Dear Jan,
If you send the logfile (preferably off-list to avoid cluttering mailboxes) I can have a look to see whether it seems convincing. Having a Z-score greater than 8 is usually a very good sign, particularly with recent versions of Phaser that account for the statistical effects of translational NCS (before which it was possible to get a very high Z-score for a spurious solution). Some other things we like to see are that no potential solutions with comparable or higher Z-scores were rejected by the packing tests, and that the refined LLG after placing the first molecule is greater than 60.

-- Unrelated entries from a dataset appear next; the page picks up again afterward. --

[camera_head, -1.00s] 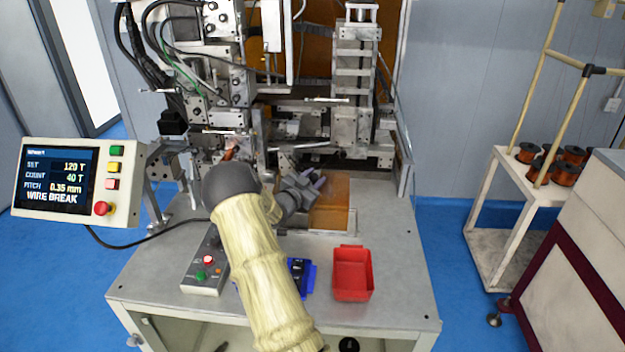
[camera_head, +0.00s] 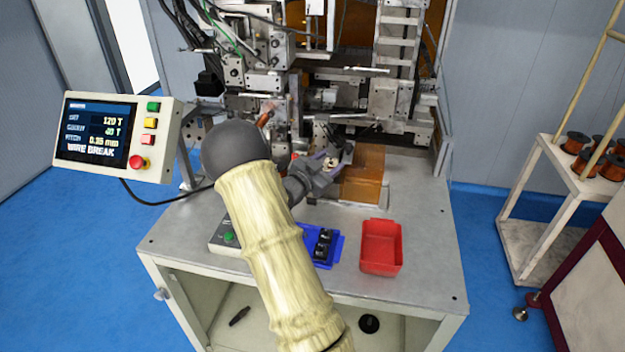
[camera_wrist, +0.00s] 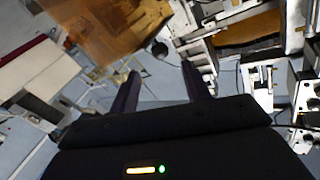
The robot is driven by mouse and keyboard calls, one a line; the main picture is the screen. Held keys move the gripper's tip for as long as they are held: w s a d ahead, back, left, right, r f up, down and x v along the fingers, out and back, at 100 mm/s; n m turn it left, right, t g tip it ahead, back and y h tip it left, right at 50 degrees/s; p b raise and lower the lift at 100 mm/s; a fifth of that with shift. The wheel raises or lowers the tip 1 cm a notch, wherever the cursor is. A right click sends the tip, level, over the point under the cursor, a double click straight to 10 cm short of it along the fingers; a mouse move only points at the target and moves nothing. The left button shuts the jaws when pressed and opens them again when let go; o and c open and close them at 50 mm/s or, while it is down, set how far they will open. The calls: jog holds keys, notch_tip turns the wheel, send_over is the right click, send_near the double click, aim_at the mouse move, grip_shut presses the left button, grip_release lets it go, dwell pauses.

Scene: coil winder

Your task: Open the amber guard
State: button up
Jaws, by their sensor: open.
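The amber guard (camera_head: 364,172) is a see-through orange-brown box low at the front of the winder, on the grey bench top. An amber panel also fills the upper left of the wrist view (camera_wrist: 112,32); I cannot tell whether it is the same guard. My gripper (camera_head: 328,162) is just left of the guard in the head view, its fingers spread with nothing between them. In the wrist view the two dark fingers (camera_wrist: 160,74) stand apart, below and right of the amber panel. Touching is not visible. My forearm hides part of the bench.
A blue tray with black parts (camera_head: 322,246) and a red bin (camera_head: 381,247) sit on the bench front. A button box (camera_head: 229,238) is partly behind my arm. The display panel (camera_head: 117,135) stands left. A spool cart (camera_head: 540,240) stands right. Winder tooling crowds behind the gripper.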

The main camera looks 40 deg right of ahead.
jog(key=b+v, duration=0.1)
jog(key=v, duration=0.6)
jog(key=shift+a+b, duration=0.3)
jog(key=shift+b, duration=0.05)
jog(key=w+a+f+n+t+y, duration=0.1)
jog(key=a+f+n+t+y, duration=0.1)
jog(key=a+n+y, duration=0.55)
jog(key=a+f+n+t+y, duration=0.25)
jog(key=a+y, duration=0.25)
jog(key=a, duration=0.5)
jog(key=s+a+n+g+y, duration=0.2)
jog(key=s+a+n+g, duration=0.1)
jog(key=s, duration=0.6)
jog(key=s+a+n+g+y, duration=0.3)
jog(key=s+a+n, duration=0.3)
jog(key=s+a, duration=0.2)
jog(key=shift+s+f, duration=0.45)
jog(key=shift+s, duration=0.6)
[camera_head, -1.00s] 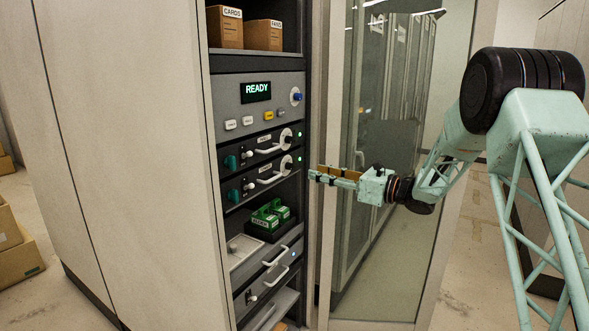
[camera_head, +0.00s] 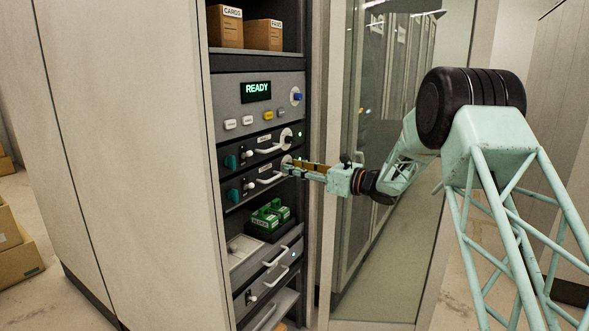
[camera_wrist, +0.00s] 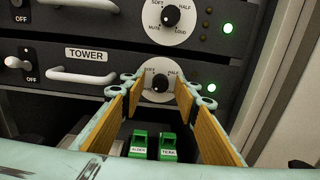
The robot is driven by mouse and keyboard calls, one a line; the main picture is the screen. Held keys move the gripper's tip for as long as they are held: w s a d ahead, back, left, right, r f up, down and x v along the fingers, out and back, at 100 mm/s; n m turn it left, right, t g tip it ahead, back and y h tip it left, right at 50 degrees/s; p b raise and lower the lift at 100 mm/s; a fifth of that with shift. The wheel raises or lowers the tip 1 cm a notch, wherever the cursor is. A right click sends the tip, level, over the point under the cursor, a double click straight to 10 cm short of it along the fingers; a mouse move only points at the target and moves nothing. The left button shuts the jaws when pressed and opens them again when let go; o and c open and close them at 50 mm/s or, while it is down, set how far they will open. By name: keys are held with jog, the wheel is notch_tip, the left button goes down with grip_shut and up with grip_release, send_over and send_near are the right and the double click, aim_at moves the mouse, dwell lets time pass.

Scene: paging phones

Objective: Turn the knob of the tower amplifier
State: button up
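The tower amplifier (camera_wrist: 70,76) is the lower of two dark knob units in the rack, labelled TOWER in the wrist view. Its black knob (camera_wrist: 160,83) sits on a white dial with SOFT and HALF legible; the lower dial is partly cut off by my fingers. My gripper (camera_wrist: 161,92) is open and empty, with one wood-lined finger on each side of the knob in the wrist view. In the head view my gripper (camera_head: 289,168) reaches the right end of the tower unit (camera_head: 250,186) and covers its knob. I cannot tell whether the fingers touch the dial.
A similar amplifier (camera_head: 262,148) with its own knob (camera_wrist: 171,17) is just above. White handles (camera_wrist: 83,75) stick out left of the dials. Green blocks (camera_head: 269,214) stand on a shelf below. A glass door (camera_head: 385,260) stands open on the right.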

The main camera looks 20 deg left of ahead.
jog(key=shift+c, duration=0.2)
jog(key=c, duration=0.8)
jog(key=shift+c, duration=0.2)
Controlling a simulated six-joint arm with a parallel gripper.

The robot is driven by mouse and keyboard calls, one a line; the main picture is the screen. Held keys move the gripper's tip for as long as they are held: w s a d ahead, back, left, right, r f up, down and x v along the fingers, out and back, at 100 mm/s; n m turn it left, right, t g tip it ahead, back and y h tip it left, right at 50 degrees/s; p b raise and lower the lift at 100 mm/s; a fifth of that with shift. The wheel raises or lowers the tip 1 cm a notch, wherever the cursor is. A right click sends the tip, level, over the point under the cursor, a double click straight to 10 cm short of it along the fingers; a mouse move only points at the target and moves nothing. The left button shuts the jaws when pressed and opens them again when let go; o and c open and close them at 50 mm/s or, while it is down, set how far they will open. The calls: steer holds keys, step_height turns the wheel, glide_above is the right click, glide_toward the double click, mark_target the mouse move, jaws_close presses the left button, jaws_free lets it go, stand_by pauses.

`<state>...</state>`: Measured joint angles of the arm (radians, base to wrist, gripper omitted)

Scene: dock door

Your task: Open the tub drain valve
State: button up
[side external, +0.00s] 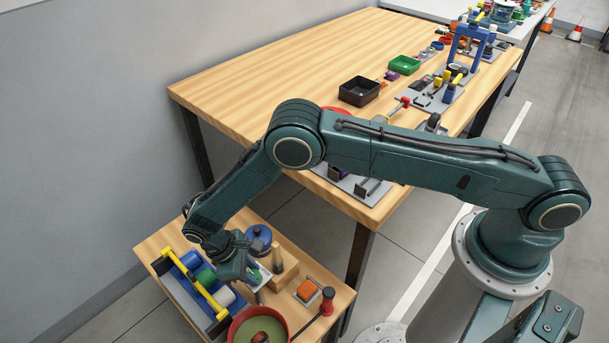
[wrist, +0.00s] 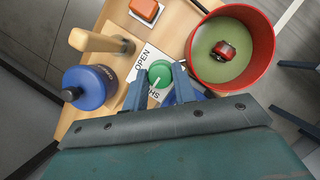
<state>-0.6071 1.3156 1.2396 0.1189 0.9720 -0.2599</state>
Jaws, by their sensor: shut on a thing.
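A round green knob (wrist: 160,73), the valve, sits on a white plate (wrist: 146,57) marked OPEN at its upper left and SHUT at its lower part in the wrist view. A pale mark on the knob seems to point down-left, nearer SHUT. My gripper (wrist: 160,82) is shut on the knob, one finger at each side. The red tub (wrist: 263,55) stands beside the plate with green liquid and a small dark red object (wrist: 224,50) in it. The side view shows my gripper (side external: 252,276) low over the small bench, next to the tub (side external: 236,325).
A blue bottle (wrist: 90,87) and a wooden post (wrist: 100,42) stand close left of my gripper in the wrist view. An orange block (side external: 307,290), a dark lever with a red knob (side external: 327,298) and a blue carrier with a yellow handle (side external: 205,288) share the bench.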

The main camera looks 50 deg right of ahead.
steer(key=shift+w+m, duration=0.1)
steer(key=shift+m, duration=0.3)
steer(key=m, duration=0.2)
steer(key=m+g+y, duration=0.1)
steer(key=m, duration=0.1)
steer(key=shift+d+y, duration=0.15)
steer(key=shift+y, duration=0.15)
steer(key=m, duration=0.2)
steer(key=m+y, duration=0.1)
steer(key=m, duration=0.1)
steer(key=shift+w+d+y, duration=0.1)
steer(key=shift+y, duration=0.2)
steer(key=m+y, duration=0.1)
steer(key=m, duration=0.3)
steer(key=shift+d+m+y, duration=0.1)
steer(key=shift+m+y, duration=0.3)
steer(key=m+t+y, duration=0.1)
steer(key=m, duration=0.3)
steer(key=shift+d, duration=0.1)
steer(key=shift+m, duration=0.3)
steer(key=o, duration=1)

There are certainly cases where there's an unambiguous solution but the phases are too poor to get anywhere with refinement. This is a really active area of research. For a good fraction of such cases, phenix.mr_rosetta increases the convergence radius enough that you can get over the refinement barrier (method and examples in DiMaio et al, 2001: http://www.ncbi.nlm.nih.gov/pmc/articles/PMC3365536/). There's also Tom Terwilliger's morphing procedure (phenix.morph_model), and using the right refinement protocol can also help tremendously, such as the DEN refinement from Axel Brunger's group (also implemented in phenix) and jelly-body refinement implemented by Garib Murshudov in Refmac.
If that's not enough, then you'll need additional phase information, either from experimental phasing or, if you have multiple crystal forms of the same molecule, multi-crystal averaging.
The short answer is that you can solve the molecular replacement problem without actually solving the structure. However, if the LLG is higher (which almost always goes together with a higher Z-score) the phases will also be better, but they may still not be good enough.
Regards,
Randy Read
On 28 Jun 2013, at 08:02, Jan Gebauer
Dear Phaser users,
I recently tried to solve two difficult MR jobs by using ensembles in PHASER. With ENSEMBLES in this case I mean aligned structures prepared for PHASER by Phenix.ENSEMBLER. In both case I got solution with rather high TFZ-score (> 8), which I couldn't get wit individual structure, but was not able to refine them.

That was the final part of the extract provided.